Riverbank couple find a dozen tombstones in backyard of new home
There’s great pride in becoming a first-time homeowner.
Amy and Javier Buenrostro got right to work making their new house on Townsend Avenue in Riverbank a home after moving in about two weeks ago.
They started by tackling a garden overgrown by weeds beyond the swimming pool and through a trestle layered in grapevines.
But the work quickly came to a halt when Javier Buenrostro stumbled over something quite unsettling – the tombstone of one Oscar R. Peterson, 1900-1984.
“We noticed there are valleys and peaks in the yard, and I said, ‘Are there graves rising in my yard?’” Amy Buenrostro said.
She called Riverbank Police Services, which dispatched a deputy to their house.
“They actually thought we were joking with them at first because we still had Halloween decorations up,” she said.
The deputy surmised that the grave marker might be stolen, but records for such a crime didn’t go back that far, he told the Buenrostros.
A few days later, the family resumed efforts against the 4-foot-tall weeds when “(Javier) said, ‘You’re not going to believe this, there’s more,’ and I came over … and there was just one after another, he kept pulling them up,” Amy Buenrostros said. “I said, ‘The plot thickens.’”
They found about a dozen granite and marble tombstones for people born as early as 1894 and people who had died as recently as 2000.
Several of them were made for couples, and in two instances, one of the spouses had yet to pass.
They memorialize people who served in the Navy, Air Force, and even an Army veteran who fought in World War II.
“I was very upset finding more, thinking this is a graveyard, and I called (my Realtor) and I said, ‘I think you sold us a cemetery,’” Amy Buenrostros said.
She also called Riverbank Police Services again.
Deputy Darwin Hatfield responded to the home Thursday morning and examined the tombstones. He wanted to determine, first, that none of the tombstones marked actual graves and, second, that they were not stolen from a cemetery.

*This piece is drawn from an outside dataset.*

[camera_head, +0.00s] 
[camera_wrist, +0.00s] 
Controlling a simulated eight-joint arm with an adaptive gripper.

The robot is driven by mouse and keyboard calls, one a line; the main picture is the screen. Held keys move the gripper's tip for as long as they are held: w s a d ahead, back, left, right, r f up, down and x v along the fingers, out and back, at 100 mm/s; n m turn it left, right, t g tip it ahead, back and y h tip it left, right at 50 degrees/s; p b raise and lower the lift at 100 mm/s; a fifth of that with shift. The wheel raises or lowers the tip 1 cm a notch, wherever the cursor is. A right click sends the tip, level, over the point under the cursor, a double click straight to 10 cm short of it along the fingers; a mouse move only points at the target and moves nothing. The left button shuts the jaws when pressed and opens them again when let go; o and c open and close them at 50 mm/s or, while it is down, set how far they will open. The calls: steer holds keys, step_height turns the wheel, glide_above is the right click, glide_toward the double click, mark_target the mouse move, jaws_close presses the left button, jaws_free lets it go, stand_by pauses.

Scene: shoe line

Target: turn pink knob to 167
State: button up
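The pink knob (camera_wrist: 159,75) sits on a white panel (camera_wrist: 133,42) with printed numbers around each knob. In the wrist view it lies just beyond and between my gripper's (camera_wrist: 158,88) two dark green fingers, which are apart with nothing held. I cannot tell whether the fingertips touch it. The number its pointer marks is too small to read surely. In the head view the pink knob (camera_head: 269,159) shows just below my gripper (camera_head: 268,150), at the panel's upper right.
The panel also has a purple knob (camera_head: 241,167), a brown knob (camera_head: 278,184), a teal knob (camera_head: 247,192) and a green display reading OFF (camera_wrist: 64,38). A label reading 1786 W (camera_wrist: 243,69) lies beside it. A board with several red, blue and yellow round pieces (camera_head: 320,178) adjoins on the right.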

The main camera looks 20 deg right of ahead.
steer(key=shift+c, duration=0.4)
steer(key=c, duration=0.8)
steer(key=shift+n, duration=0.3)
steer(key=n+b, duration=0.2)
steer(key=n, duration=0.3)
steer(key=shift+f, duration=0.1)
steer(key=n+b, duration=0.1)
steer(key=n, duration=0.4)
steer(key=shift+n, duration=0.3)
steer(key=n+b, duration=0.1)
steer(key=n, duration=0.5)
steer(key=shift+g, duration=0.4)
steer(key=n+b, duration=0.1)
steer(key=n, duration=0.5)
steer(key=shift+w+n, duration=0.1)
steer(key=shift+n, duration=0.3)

Before the Buenrostros had started pulling them up from the weeds, all of the tombstones had been lying face down and appeared to have been arranged in such a way to serve as a walking path around a grouping of raised garden beds.
Hatfield noticed several misspellings, such as “Appil” instead of “April” for the birth month of Rosario Arias. It’s also more likely “Ressie” Vance was Bessie Vance.
The deputy contacted the previous homeowner and confirmed that all of the gravestones contained typos or other imperfections. The homeowner, Hatfield said, had purchased them from Turlock Marble and Granite Works, which has since closed.
“He worked for a company that did service work at the business,” Hatfield said. “He bought them at a discounted price and used them as steppingstones.”
The Buenrostros were relieved.
“My family is pretty excited and my mom already said she’d take them,” Amy Buenrostros said. But first, “I am going to try to contact the families and see if the families want them back for some sentimental reason, and if not, then I am really not sure.”